Control buildings contain the protective relaying and control components of the substation including relays, SCADA, AC/DC sources, and batteries. The useful life of a building is estimated at 50 years. Consideration of replacement is given at times of major work in the control building. Major work may include relay replacement or substation expansion. Economies are gained if the control building is replaced when new relaying or a building expansion is required. The new building design is an effective upgrade to physical security at the site.
Remote Terminal Units (RTUs)
Remote Terminal Units (RTUs) provide the interface between the substation equipment and the Energy Management System (EMS) for remote monitoring and control of ATC substation facilities. The RTUs provide a communication link between all intelligent electronic devices in the substation and the EMS. Data links are also important to the Asset Management group by providing real time equipment data like dissolved gas, GIC values, harmonic values, and other equipment data. This data allows the Operators and Asset Management to effectively and efficiently operate the system and monitor performance of important substation assets.

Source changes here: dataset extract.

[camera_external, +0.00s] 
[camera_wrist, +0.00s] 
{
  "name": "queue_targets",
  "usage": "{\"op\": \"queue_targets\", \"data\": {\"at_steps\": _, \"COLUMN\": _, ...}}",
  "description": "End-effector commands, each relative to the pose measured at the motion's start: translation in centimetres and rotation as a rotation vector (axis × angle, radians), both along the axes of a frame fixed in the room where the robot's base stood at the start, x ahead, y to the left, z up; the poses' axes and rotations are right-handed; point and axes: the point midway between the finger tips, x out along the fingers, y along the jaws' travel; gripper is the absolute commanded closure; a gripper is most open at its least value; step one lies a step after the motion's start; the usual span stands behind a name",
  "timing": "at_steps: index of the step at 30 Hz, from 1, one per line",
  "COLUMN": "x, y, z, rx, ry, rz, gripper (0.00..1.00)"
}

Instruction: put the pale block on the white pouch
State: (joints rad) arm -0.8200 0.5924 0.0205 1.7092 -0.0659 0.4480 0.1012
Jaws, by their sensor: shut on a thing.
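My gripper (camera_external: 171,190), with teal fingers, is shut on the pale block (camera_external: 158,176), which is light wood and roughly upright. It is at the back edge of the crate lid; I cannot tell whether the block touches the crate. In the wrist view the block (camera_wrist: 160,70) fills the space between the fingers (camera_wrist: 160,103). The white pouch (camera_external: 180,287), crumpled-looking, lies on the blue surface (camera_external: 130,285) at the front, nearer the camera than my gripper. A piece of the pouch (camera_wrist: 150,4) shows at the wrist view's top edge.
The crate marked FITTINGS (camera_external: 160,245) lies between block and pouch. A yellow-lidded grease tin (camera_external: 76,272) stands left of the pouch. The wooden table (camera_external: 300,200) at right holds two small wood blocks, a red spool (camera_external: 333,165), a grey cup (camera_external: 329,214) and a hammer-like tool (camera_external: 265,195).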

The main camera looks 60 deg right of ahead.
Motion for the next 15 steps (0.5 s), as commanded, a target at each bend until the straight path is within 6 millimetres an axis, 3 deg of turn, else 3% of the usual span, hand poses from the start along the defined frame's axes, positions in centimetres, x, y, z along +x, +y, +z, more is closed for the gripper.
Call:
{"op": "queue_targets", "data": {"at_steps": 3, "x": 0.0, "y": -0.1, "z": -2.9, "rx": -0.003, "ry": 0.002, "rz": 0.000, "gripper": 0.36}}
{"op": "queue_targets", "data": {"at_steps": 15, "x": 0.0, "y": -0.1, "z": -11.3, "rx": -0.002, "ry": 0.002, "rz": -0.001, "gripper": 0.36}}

The RTU asset renewal program is prioritized by replacing the older least reliable RTUs with modern equipment that can meet ATC’s ever-increasing communication and security needs. The program will replace the obsolete hardware followed by replacing hardware with slow speed processors. With the upgrades, the station alarms will be modified to meet the current ATC standard.
ATC plans to renew about 18 to 20 RTU panels per year in the 10-year horizon.
ATC has developed a risk-based physical security program to address the risk of physical attack. The program is designed to provide increased resiliency for intentional attacks and weather events. Substations and facilities have been prioritized and evaluated for importance to the bulk electric system. Implementation has begun and is expected to be complete by 2025.
The remaining details of the asset renewal plan can be found in table AR-3.